I don’t love the cult of conformity that exists in our suburbs. I don’t love the intertwined secular religion of jingoism and Christianity of cruelty that hold so much power here.

But also I’d like to question the assumption behind the question. (Yes, I know I’m the one who asked the question. Bear with me.) The question presumes that patriotism is necessarily a virtue. But it’s not. It’s like being hardworking—not necessarily a virtue, depends entirely on what you’re working for.

Caring for your neighbors, being kind and empathetic and wanting the best for everyone in your community—these are real virtues. And right now patriotism seems to be in direct conflict with these. Why should I be loyal to a country that hates me, my family, my friends and my neighbors? Where’s the virtue in that?

Okay, this is an interesting thought experiment, but you know it will never happen, right?

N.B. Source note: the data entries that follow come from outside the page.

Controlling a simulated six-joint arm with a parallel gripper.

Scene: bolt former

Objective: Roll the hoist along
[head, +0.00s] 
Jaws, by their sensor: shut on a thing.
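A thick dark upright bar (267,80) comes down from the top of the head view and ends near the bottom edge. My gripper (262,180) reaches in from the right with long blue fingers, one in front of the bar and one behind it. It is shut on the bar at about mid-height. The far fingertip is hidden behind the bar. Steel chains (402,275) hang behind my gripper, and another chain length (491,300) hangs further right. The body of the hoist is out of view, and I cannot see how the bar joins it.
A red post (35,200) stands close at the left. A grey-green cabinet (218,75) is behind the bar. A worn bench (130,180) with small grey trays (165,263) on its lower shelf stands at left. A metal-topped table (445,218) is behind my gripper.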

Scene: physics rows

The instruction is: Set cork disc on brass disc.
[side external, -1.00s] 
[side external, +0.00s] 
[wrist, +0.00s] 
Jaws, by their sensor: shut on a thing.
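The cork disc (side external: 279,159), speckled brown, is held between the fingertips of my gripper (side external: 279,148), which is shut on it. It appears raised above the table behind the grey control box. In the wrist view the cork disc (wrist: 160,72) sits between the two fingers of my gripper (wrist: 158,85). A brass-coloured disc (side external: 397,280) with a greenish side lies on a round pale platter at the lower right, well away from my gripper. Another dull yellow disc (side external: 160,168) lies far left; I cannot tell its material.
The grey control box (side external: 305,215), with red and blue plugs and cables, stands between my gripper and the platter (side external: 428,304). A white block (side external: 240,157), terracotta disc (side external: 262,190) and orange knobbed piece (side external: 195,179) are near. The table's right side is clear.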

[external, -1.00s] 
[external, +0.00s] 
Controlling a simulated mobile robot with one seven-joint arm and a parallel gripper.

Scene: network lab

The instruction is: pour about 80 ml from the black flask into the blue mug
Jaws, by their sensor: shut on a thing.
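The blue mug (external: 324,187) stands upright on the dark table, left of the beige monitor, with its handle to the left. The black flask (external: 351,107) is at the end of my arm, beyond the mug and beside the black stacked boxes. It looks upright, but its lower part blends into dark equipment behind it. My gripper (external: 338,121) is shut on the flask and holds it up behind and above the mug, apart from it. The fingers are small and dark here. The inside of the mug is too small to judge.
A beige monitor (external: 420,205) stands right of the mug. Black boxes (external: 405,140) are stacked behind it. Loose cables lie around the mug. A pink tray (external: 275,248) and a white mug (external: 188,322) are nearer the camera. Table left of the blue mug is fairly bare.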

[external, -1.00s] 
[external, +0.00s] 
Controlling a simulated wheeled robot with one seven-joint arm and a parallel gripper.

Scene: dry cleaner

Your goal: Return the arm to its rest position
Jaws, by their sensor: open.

I know that good things very rarely happen if you don’t advocate for them. I lived in Scotland in the 1988-89 school year. The SNP was considered pretty much a fringe group. The Proclaimers advocated for them, but they were pretty far outside the mainstream. Until an SNP member ousted a Labour MP in Govan, which I guess is part of or near Glasgow, I don’t feel like looking it up. Scotland is still not independent, but Scotland was able to win huge concessions from the UK government in London in order to get more of a say in how their country is run. The SNP is not some fringe party anymore. (My understanding is that they’re so mainstream that they’ve become the establishment with all the attendant problems of that status, but if you’re Scottish and reading this, feel free to correct me.) And Scotland sucks less than other parts of the UK right now because the devolved government has been able to soften the blows of London’s idiocy.

My point is that in my lifetime I saw what started as a fringe independence movement make tangible changes to improve the lives of people in a small country. We can do that here too.

Do you have any arguments for New England independence that will convince the rest of America that this is a good idea?

Yes. We’ll take Connecticut off your hands.